All of the characters on the pilgrimage to Canterbury (the
structural device that allows Chaucer to bring together all of these people of diverse
backgrounds and social standings) must tell a tale, thereby passing the evenings at the
inn.
[Note: there are several versions of this tale floating
around.]
The Wife of Bath (Alisoun) tells the tale of a knight who
rapes a woman in Arthur's court. The Queen allows that she will spare his life if he can, over
the next year, find what it is a woman really wants. (This tale obviously has a moral, which the
knight must learn and share on his return.)
The knight searches,
with no success, until the last day of his year's reprieve when he meets an old hag along the
road. She tells him that she has the answer, but that in exchange for it, he will owe her
whatever favor she may ask.
The knight agrees and they return to the
castle. There the woman provides the knight with the answer: a woman wants sovereignty (rule)
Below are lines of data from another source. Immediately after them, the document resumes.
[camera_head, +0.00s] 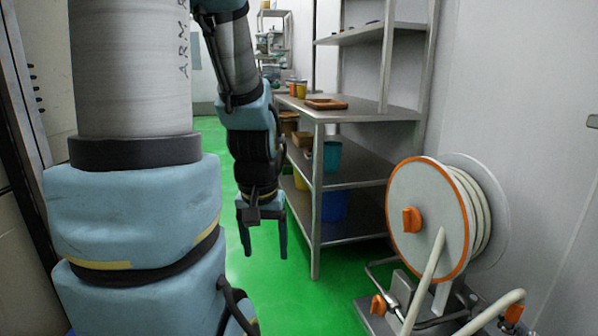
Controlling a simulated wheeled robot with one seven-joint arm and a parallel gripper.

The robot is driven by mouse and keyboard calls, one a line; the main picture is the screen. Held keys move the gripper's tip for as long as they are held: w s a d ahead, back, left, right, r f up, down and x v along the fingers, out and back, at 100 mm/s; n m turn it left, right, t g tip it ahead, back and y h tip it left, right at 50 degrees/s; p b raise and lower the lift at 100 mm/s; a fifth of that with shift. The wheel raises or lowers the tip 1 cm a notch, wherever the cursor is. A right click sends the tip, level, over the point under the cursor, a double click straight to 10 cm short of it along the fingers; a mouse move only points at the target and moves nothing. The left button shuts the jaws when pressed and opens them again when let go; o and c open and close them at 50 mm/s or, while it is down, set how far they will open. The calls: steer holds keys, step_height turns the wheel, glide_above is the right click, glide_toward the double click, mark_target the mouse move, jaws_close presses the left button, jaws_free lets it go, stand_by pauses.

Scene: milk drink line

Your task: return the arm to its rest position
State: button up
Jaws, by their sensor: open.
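My arm (142,205) fills the left part of the head view, with grey and pale blue links. Its far section bends over and hangs down at the middle. My gripper (265,251) points down with its two fingers apart. Nothing shows between the fingers. It hangs in front of the green floor, to the left of a metal shelf rack in the picture. The arm's lower end runs out of the frame at the bottom.
The metal rack (360,184) stands right of my gripper, with a brown tray (326,104) on an upper shelf and teal and blue containers lower down. A hose reel (428,218) stands at front right. Green floor (290,300) is clear below my gripper.

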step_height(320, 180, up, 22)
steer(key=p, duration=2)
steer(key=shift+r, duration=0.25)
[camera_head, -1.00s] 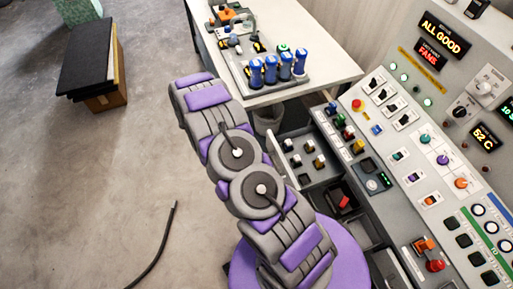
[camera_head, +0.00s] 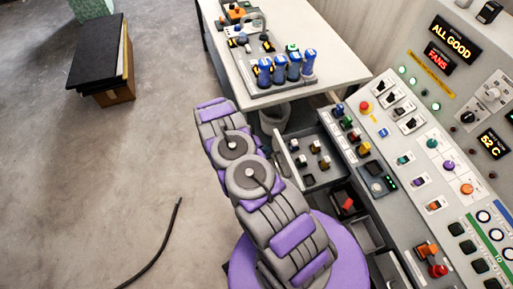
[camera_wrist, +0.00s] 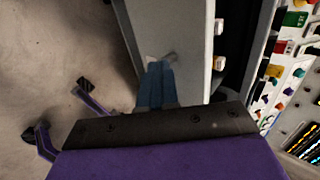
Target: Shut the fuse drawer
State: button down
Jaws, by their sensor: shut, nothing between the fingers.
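The fuse drawer (camera_head: 322,178) stands open from the left side of the control console in the head view, with several fuses inside. My arm covers part of its near side. In the wrist view the drawer's pale grey front panel (camera_wrist: 190,45) runs up the middle, with white fuse parts just right of it. My gripper (camera_wrist: 157,68) is shut and empty, its blue fingers overlapping the outer face of that panel. Whether they touch it I cannot tell. In the head view my gripper is hidden behind my arm.
The sloped console (camera_head: 420,150) with switches and displays fills the right. A white table (camera_head: 335,65) with a rack of blue-handled tools (camera_head: 293,66) stands behind the drawer. A bin (camera_head: 273,118) is under it. A cable (camera_head: 160,248) lies on the floor; the left floor is mostly clear.

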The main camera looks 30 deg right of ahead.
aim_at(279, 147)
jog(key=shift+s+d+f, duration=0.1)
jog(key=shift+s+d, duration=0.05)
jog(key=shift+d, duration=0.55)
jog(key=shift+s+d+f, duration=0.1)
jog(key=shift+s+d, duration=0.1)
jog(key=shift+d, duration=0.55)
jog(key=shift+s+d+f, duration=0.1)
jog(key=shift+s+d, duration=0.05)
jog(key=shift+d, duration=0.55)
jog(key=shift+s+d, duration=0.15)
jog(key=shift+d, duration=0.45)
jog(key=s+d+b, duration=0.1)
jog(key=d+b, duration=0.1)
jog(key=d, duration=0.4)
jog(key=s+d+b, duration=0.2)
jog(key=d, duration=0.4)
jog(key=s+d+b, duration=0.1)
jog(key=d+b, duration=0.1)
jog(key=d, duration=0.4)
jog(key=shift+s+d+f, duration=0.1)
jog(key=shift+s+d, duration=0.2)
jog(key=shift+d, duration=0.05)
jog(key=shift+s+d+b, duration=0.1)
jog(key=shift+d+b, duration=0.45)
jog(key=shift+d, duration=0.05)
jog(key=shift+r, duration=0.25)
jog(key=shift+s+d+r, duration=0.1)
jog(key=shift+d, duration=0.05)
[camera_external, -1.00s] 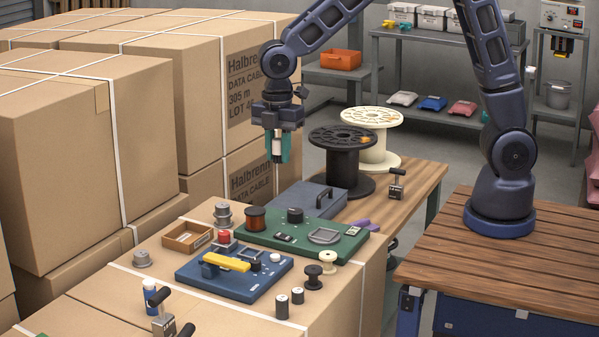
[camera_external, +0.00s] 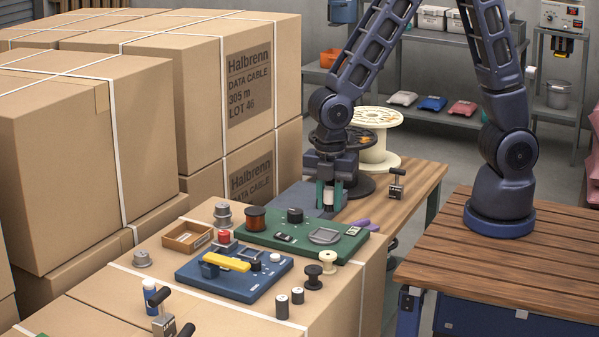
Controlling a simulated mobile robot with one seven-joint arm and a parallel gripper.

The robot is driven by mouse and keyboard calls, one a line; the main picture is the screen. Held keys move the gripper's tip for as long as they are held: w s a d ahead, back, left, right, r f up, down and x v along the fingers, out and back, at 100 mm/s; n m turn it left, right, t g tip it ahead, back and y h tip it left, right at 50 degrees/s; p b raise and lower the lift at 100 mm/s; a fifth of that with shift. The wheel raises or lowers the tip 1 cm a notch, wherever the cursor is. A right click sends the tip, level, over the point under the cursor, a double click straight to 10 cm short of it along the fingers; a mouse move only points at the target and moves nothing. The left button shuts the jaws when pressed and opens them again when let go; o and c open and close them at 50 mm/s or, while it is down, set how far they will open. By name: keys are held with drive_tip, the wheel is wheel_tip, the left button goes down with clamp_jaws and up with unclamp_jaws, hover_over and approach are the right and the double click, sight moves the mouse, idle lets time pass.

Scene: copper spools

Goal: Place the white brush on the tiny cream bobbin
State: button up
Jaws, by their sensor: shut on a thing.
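My gripper (camera_external: 329,197) has teal fingers and is shut on a small whitish cylinder, which I take to be the white brush (camera_external: 328,198). The fingers partly hide it, and its lower end is hard to make out. My gripper is in the air, above and behind the tiny cream bobbin (camera_external: 327,258) in the picture. The bobbin stands upright near the right edge of the carton top, beside the green board, with nothing on it.
A small black bobbin (camera_external: 314,277) and two dark cylinders stand near the cream one. The green board (camera_external: 262,239) and blue board (camera_external: 227,285) carry several parts. A large cream spool (camera_external: 382,158) stands behind my arm. A black-handled clamp (camera_external: 397,184) is on the wooden bench.

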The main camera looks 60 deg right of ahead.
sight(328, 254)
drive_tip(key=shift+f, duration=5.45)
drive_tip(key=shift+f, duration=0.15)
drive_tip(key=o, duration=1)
over her husband. (In other words, we could say she wants her way in all things with her
husband.)
The Queen accepts the answer and the knight's life is
spared. However, now the hag makes her request of the knight: to marry her. He doesn't want to do
it, but he has given his word, and they marry. After the wedding, the knight unchivalrously
complains that the woman is an old, unattractive peasant.
However,
the hag has magic powers and can turn herself into a beautiful woman. She provides her new
husband with a choice: you may have me beautiful by day and faithless by night, or ugly by day
and faithful at night. This now, is her test of the her husband. He decides to give his wife her
way in choosing what she wants. Having learned his lesson, she rewards
him, becoming beautiful and
faithful.
The Wife of Bath has been married five times and is
looking for husband number six. She is not a beautiful woman: she is large, with a 'gap-toothed
smile,' but she is also, it would seem, a passionate, bawdy woman with much to offer a man in the
bedroom, referred to as "an art..." (love-making) "...in which she knew the oldest
dances:"
In company
she liked to laugh and chatAnd knew the remedies for love's
mischances,An art in which she knew the oldest dances. (lines
472-474)
The Wife of Bath's tale is
directed to those who would judge her based upon her looks, as does the knight with the hag,
rather than what she has that a man would enjoy, though others would not see this in her. She
suggests that potential husband number six, whoever he might be, not judge her by what he sees,
but by what cannot be seen with only one's eyes.